**STATED EXERCISE**: Every record must be repeated exactly, with no omission.

Lines of data
# # # # # # #

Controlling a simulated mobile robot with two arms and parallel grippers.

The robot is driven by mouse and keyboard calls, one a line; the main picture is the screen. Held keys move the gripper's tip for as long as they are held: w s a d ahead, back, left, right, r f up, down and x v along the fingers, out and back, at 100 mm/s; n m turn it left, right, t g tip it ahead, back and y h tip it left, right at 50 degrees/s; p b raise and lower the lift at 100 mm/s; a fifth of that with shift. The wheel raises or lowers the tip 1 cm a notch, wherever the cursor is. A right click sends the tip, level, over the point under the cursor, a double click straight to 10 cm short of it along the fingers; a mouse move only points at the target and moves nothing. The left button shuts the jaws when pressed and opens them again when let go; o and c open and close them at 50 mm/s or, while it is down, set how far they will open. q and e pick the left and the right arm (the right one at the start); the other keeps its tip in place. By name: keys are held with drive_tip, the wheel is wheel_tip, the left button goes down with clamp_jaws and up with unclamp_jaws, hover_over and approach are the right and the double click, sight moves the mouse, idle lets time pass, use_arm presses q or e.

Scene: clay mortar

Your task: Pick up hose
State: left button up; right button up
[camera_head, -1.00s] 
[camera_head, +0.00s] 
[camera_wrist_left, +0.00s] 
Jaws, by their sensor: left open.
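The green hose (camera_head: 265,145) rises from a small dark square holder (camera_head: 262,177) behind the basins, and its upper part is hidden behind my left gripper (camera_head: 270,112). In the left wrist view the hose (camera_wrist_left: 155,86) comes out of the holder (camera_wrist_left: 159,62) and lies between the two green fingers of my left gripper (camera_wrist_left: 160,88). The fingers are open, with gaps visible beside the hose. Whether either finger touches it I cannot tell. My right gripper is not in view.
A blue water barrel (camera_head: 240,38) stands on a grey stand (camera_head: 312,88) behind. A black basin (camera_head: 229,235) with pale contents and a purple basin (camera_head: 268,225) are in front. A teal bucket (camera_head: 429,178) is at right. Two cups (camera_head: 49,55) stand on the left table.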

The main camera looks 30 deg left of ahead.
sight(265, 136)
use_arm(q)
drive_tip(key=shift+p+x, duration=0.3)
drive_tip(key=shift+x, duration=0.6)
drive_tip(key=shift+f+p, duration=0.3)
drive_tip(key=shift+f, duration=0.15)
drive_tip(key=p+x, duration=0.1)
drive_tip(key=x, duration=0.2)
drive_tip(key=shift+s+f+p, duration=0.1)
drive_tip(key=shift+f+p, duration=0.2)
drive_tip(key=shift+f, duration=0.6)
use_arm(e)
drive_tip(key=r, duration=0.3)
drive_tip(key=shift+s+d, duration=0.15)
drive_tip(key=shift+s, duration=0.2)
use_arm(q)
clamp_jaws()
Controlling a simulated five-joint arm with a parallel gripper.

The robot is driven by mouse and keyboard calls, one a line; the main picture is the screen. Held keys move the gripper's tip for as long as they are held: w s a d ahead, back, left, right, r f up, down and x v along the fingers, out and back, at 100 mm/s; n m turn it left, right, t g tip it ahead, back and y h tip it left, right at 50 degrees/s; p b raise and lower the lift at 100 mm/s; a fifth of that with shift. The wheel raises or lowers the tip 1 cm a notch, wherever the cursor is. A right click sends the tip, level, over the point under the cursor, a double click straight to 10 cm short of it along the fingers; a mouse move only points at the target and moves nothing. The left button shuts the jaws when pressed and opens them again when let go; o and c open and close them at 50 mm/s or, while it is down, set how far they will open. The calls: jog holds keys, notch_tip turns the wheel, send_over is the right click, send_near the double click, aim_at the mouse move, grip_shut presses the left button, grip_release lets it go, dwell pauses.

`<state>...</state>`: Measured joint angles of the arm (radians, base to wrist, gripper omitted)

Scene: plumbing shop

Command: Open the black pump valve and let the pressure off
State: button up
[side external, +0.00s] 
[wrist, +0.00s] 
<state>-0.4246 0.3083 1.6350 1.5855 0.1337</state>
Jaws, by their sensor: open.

# # # # # # #

**SOLUTION**:
Controlling a simulated mobile robot with two arms and parallel grippers.

The robot is driven by mouse and keyboard calls, one a line; the main picture is the screen. Held keys move the gripper's tip for as long as they are held: w s a d ahead, back, left, right, r f up, down and x v along the fingers, out and back, at 100 mm/s; n m turn it left, right, t g tip it ahead, back and y h tip it left, right at 50 degrees/s; p b raise and lower the lift at 100 mm/s; a fifth of that with shift. The wheel raises or lowers the tip 1 cm a notch, wherever the cursor is. A right click sends the tip, level, over the point under the cursor, a double click straight to 10 cm short of it along the fingers; a mouse move only points at the target and moves nothing. The left button shuts the jaws when pressed and opens them again when let go; o and c open and close them at 50 mm/s or, while it is down, set how far they will open. q and e pick the left and the right arm (the right one at the start); the other keeps its tip in place. By name: keys are held with drive_tip, the wheel is wheel_tip, the left button goes down with clamp_jaws and up with unclamp_jaws, hover_over and approach are the right and the double click, sight moves the mouse, idle lets time pass, use_arm presses q or e.

Scene: clay mortar

Your task: Pick up hose
State: left button up; right button up
[camera_head, -1.00s] 
[camera_head, +0.00s] 
[camera_wrist_left, +0.00s] 
Jaws, by their sensor: left open.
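The green hose (camera_head: 265,145) rises from a small dark square holder (camera_head: 262,177) behind the basins, and its upper part is hidden behind my left gripper (camera_head: 270,112). In the left wrist view the hose (camera_wrist_left: 155,86) comes out of the holder (camera_wrist_left: 159,62) and lies between the two green fingers of my left gripper (camera_wrist_left: 160,88). The fingers are open, with gaps visible beside the hose. Whether either finger touches it I cannot tell. My right gripper is not in view.
A blue water barrel (camera_head: 240,38) stands on a grey stand (camera_head: 312,88) behind. A black basin (camera_head: 229,235) with pale contents and a purple basin (camera_head: 268,225) are in front. A teal bucket (camera_head: 429,178) is at right. Two cups (camera_head: 49,55) stand on the left table.

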The main camera looks 30 deg left of ahead.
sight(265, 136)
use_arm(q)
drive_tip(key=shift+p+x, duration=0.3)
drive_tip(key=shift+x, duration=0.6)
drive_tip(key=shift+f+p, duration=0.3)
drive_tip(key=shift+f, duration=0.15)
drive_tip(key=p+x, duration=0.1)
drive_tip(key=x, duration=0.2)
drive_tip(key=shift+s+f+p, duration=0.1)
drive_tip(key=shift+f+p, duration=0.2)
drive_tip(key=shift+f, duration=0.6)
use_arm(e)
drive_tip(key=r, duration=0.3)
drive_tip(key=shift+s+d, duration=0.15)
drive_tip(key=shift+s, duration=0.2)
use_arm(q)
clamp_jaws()
Controlling a simulated five-joint arm with a parallel gripper.

The robot is driven by mouse and keyboard calls, one a line; the main picture is the screen. Held keys move the gripper's tip for as long as they are held: w s a d ahead, back, left, right, r f up, down and x v along the fingers, out and back, at 100 mm/s; n m turn it left, right, t g tip it ahead, back and y h tip it left, right at 50 degrees/s; p b raise and lower the lift at 100 mm/s; a fifth of that with shift. The wheel raises or lowers the tip 1 cm a notch, wherever the cursor is. A right click sends the tip, level, over the point under the cursor, a double click straight to 10 cm short of it along the fingers; a mouse move only points at the target and moves nothing. The left button shuts the jaws when pressed and opens them again when let go; o and c open and close them at 50 mm/s or, while it is down, set how far they will open. The calls: jog holds keys, notch_tip turns the wheel, send_over is the right click, send_near the double click, aim_at the mouse move, grip_shut presses the left button, grip_release lets it go, dwell pauses.

`<state>...</state>`: Measured joint angles of the arm (radians, base to wrist, gripper omitted)

Scene: plumbing shop

Command: Open the black pump valve and let the pressure off
State: button up
[side external, +0.00s] 
[wrist, +0.00s] 
<state>-0.4246 0.3083 1.6350 1.5855 0.1337</state>
Jaws, by their sensor: open.

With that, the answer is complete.